BEGIN SUPPLIED DATA
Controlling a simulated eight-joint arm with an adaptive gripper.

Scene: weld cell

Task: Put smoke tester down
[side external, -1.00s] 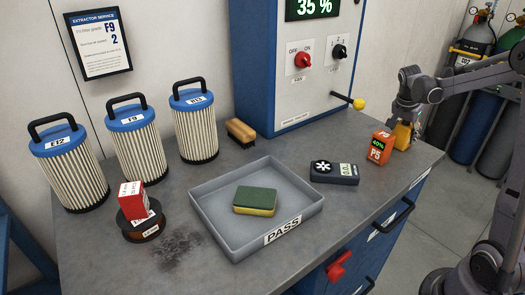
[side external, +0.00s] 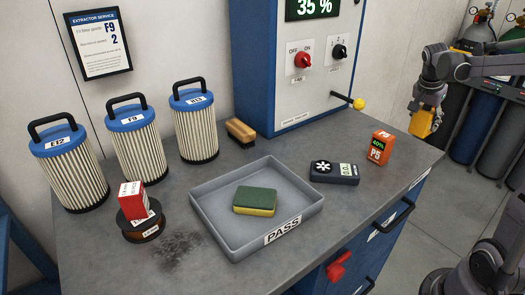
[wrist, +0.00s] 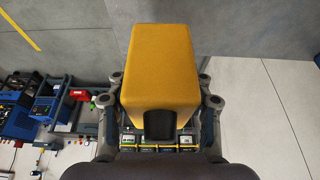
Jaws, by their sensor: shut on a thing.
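The smoke tester (side external: 422,122), a yellow block-shaped device, is held in my gripper (side external: 428,110) at the right of the side external view. My gripper is shut on it and holds it up in the air, by the right end of the bench. In the wrist view the smoke tester (wrist: 162,70) fills the middle between the fingers, with a dark part at its near end. Its underside and any label are hidden.
Bare bench lies right of the meter.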

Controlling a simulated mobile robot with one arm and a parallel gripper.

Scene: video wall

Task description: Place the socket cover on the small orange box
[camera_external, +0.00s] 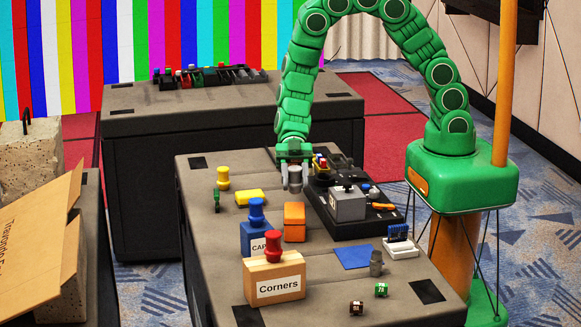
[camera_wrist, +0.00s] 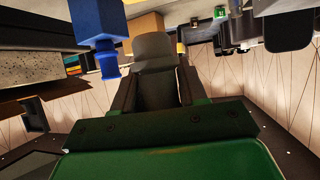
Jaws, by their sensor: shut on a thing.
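My gripper (camera_external: 293,163) points down over the far part of the near table. It is shut on a grey, rounded piece (camera_external: 295,180), which I take to be the socket cover. In the wrist view the grey piece (camera_wrist: 155,55) sits between the two dark fingers of my gripper (camera_wrist: 157,85). The small orange box (camera_external: 294,223) stands on the table, nearer the camera than my gripper and apart from it. An orange-brown block also shows behind the held piece in the wrist view, but I cannot tell which box it is.
A blue box with a blue knob (camera_external: 257,230) and the "Corners" box (camera_external: 275,278) stand left of and in front of the orange box. A black tray (camera_external: 345,226) with a grey box (camera_external: 347,203) lies right. A yellow block (camera_external: 249,197) lies left. A blue sheet (camera_external: 352,257) lies in front.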

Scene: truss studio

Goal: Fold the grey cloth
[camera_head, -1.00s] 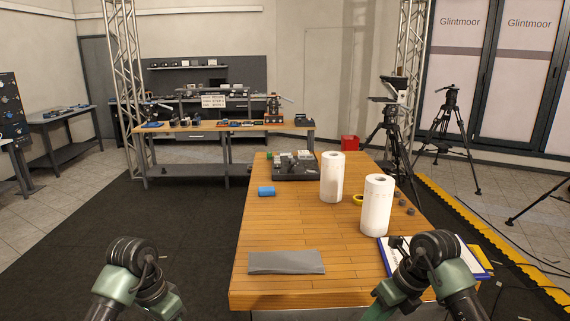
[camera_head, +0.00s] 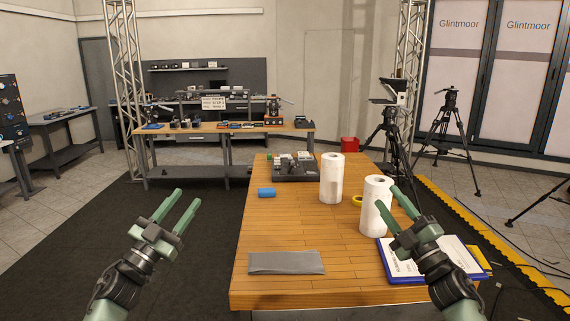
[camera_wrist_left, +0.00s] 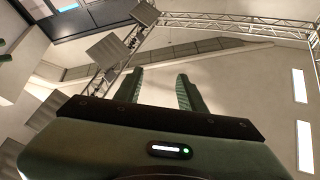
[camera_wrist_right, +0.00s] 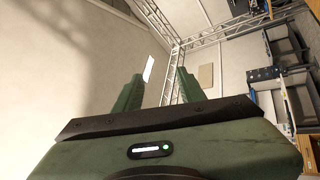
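The grey cloth (camera_head: 287,263) lies flat as a narrow strip near the front left of the wooden table, with its long side running left to right. My left gripper (camera_head: 184,210) is raised left of the table, over the dark floor, apart from the cloth. Its two fingers stand apart with nothing between them; they also show in the left wrist view (camera_wrist_left: 160,92). My right gripper (camera_head: 392,206) is raised over the table's right side, in front of a paper roll in the picture. Its fingers are apart and empty in the right wrist view (camera_wrist_right: 152,92).
Two white paper rolls, one in the middle (camera_head: 332,178) and one nearer (camera_head: 374,222), stand on the wooden table (camera_head: 275,225). A blue clipboard (camera_head: 455,255) lies at the right edge. Table around the cloth is clear.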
END SUPPLIED DATA
# [THE REQUEST]
Write the records out again in full, exactly, and skip every picture.

# [FINAL ANSWER]
Controlling a simulated eight-joint arm with an adaptive gripper.

Scene: weld cell

Task: Put smoke tester down
[side external, -1.00s] 
[side external, +0.00s] 
[wrist, +0.00s] 
Jaws, by their sensor: shut on a thing.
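The smoke tester (side external: 422,122), a yellow block-shaped device, is held in my gripper (side external: 428,110) at the right of the side external view. My gripper is shut on it and holds it up in the air, by the right end of the bench. In the wrist view the smoke tester (wrist: 162,70) fills the middle between the fingers, with a dark part at its near end. Its underside and any label are hidden.
Bare bench lies right of the meter.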

Controlling a simulated mobile robot with one arm and a parallel gripper.

Scene: video wall

Task description: Place the socket cover on the small orange box
[camera_external, +0.00s] 
[camera_wrist, +0.00s] 
Jaws, by their sensor: shut on a thing.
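My gripper (camera_external: 293,163) points down over the far part of the near table. It is shut on a grey, rounded piece (camera_external: 295,180), which I take to be the socket cover. In the wrist view the grey piece (camera_wrist: 155,55) sits between the two dark fingers of my gripper (camera_wrist: 157,85). The small orange box (camera_external: 294,223) stands on the table, nearer the camera than my gripper and apart from it. An orange-brown block also shows behind the held piece in the wrist view, but I cannot tell which box it is.
A blue box with a blue knob (camera_external: 257,230) and the "Corners" box (camera_external: 275,278) stand left of and in front of the orange box. A black tray (camera_external: 345,226) with a grey box (camera_external: 347,203) lies right. A yellow block (camera_external: 249,197) lies left. A blue sheet (camera_external: 352,257) lies in front.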

Scene: truss studio

Goal: Fold the grey cloth
[camera_head, -1.00s] 
[camera_head, +0.00s] 
[camera_wrist_left, +0.00s] 
[camera_wrist_right, +0.00s] 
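The grey cloth (camera_head: 287,263) lies flat as a narrow strip near the front left of the wooden table, with its long side running left to right. My left gripper (camera_head: 184,210) is raised left of the table, over the dark floor, apart from the cloth. Its two fingers stand apart with nothing between them; they also show in the left wrist view (camera_wrist_left: 160,92). My right gripper (camera_head: 392,206) is raised over the table's right side, in front of a paper roll in the picture. Its fingers are apart and empty in the right wrist view (camera_wrist_right: 152,92).
Two white paper rolls, one in the middle (camera_head: 332,178) and one nearer (camera_head: 374,222), stand on the wooden table (camera_head: 275,225). A blue clipboard (camera_head: 455,255) lies at the right edge. Table around the cloth is clear.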

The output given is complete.